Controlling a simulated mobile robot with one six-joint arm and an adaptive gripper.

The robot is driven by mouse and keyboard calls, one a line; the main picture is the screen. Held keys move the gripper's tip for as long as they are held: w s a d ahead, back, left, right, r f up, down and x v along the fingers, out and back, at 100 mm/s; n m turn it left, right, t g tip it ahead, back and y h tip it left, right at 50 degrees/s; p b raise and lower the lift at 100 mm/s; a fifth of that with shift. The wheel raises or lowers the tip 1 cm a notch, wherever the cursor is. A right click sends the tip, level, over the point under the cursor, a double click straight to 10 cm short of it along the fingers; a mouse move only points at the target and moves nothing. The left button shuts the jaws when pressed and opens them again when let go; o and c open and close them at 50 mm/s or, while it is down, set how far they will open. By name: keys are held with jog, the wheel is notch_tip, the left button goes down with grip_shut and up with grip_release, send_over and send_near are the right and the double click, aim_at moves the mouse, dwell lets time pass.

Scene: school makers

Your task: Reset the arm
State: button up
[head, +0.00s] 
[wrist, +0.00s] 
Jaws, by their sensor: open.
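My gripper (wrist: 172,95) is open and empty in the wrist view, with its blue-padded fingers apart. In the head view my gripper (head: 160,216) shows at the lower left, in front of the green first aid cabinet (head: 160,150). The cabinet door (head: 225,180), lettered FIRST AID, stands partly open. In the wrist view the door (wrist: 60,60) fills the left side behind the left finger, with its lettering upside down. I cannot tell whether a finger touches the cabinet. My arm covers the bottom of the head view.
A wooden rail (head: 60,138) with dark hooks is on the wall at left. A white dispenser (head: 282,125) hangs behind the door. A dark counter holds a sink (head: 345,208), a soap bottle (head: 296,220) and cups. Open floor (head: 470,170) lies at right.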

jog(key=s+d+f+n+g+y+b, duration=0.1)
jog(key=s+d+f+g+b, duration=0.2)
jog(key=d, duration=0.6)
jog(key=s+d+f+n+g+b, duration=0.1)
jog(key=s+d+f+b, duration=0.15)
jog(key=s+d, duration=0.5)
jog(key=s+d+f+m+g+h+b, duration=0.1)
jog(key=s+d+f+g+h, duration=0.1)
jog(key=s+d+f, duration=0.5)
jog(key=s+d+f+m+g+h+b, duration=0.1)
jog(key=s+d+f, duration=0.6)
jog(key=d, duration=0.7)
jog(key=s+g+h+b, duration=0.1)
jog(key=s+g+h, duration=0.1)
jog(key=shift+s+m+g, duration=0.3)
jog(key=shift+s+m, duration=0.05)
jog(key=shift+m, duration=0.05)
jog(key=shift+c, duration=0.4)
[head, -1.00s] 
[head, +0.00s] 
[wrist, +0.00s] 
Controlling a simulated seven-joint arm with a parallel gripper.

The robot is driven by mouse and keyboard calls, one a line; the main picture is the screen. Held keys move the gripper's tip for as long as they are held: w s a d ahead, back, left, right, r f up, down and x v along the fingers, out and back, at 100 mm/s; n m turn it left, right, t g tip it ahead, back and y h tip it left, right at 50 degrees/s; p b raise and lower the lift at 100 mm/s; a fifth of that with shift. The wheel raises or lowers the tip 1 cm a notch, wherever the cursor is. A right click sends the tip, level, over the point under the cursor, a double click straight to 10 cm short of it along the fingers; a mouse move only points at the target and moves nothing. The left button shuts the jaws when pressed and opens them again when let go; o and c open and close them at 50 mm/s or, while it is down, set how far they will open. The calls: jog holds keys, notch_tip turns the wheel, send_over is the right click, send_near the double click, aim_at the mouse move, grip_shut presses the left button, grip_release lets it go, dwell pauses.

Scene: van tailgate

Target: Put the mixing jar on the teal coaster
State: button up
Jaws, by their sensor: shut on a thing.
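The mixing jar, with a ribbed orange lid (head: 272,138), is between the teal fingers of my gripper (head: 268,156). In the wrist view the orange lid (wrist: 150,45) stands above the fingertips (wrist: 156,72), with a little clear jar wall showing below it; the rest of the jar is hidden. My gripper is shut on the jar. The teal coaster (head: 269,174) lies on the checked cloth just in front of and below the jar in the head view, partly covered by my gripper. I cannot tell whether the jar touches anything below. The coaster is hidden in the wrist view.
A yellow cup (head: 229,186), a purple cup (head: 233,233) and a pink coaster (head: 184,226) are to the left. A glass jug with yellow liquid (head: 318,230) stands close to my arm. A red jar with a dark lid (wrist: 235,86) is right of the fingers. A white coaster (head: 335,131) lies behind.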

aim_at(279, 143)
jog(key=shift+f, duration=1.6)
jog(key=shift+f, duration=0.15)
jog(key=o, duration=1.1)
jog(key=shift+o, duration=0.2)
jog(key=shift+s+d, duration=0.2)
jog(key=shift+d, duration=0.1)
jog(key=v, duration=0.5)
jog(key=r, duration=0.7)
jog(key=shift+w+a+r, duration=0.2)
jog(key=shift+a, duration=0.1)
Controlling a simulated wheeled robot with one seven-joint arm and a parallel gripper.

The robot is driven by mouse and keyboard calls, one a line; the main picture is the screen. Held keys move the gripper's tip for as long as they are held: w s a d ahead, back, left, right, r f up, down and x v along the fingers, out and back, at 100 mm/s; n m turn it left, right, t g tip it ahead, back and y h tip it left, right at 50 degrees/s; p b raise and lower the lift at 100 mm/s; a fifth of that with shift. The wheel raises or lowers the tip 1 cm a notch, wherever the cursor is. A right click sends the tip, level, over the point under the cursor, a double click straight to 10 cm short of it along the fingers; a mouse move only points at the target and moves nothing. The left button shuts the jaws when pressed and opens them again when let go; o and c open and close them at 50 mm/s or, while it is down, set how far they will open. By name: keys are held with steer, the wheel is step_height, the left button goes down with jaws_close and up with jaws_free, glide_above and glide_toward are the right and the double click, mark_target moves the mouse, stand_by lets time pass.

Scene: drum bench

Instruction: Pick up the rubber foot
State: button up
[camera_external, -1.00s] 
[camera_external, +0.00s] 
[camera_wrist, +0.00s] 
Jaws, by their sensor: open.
***
Prompt
Gather up every line from the listing above in which the word "seven" occurs.

Reply
Controlling a simulated seven-joint arm with a parallel gripper.
Controlling a simulated wheeled robot with one seven-joint arm and a parallel gripper.

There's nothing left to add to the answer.